Behind the scenes, though, in rooms open only to official country delegates, there are negotiations (now at the ministerial level) on a draft text of the Paris Outcome that still has many issues, even at this late date. The results will impact every single person on the planet, and it could be a very sad story. In fact, according to Stuart Scott, host of Climate Matters, a video series covering COP21, “[i]f you’re paying attention to what’s going on here, you can’t talk about the negotiations as an honest effort.”

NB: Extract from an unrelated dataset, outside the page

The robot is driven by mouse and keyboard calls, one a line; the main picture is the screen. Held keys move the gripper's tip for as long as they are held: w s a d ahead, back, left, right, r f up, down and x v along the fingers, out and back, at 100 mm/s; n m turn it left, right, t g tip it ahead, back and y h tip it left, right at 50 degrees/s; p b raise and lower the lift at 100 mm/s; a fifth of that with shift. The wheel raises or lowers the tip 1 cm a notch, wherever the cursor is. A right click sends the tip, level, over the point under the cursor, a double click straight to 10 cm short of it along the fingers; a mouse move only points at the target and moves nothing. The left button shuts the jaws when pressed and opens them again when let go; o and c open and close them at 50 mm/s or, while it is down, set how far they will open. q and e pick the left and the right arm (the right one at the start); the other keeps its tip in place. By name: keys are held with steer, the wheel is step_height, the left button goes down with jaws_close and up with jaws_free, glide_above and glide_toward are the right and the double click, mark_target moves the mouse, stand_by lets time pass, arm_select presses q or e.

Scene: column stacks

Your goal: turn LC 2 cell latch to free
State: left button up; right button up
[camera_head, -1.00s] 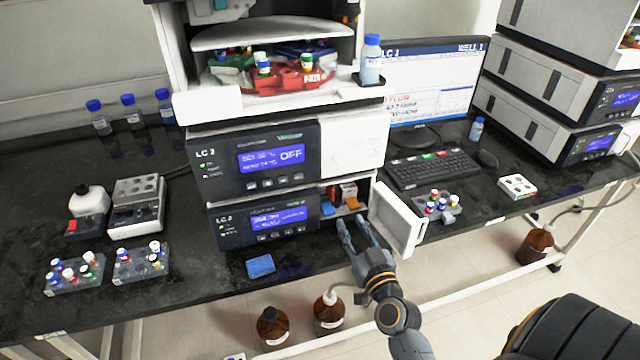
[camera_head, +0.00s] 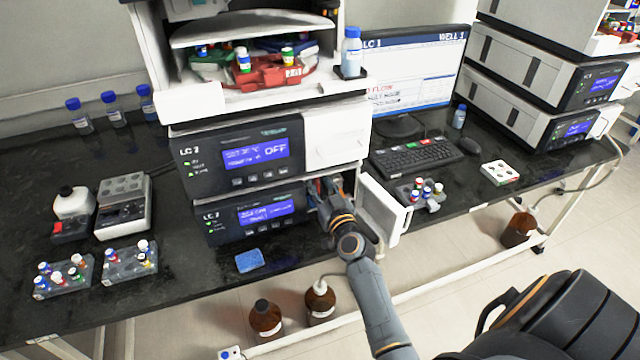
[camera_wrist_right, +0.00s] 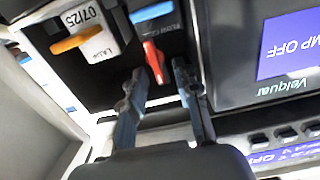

Scott’s guests today offered a piece of that sad story already unfolding- the one of vulnerable individuals, communities and nations suffering heartbreaking impacts of climate change right now all around the world. His focus was the Pacific Islands.
To the backdrop of powerful images, Tinaai Teaua of Kiribati and Maina Talia of Tuvalu both spoke of the physical and emotional losses they’ve experienced and witnessed in the face of king tides, cyclones and water shortages. Teaua described how the king tides wipe out homes, how coastal erosion is destroying the tree fruit crops on which her people depend, and how people are scared. They don’t want to leave home. “Without our land, we are nothing. Our land is our identity.”
Talia’s home of Tuvalu is a group of 8 islands with no land at more than 2 meters above sea level. Climate change is forcing many to relocate; nearly 5,000 have already moved to New Zealand. He echoed Teaua’s words.
Another guest, Maria Tiimon Chi-Fang of the NGO Pacific Calling Partnership articulated the climate justice reality permeating the room: “It is not just about moving people to a safer place. It is very unjust for developed countries to keep doing what is so wrong, to keep jeopardizing the lives of our people.”
“The youth look into my eyes, saying ‘Why must we move?’ This is where we were born. Our ancestors are buried here.”
The message Kiribati’s Teaua has been taking to the delegates is clear: “You are not immune, no matter where you live. If you save me and my future, you save the world.”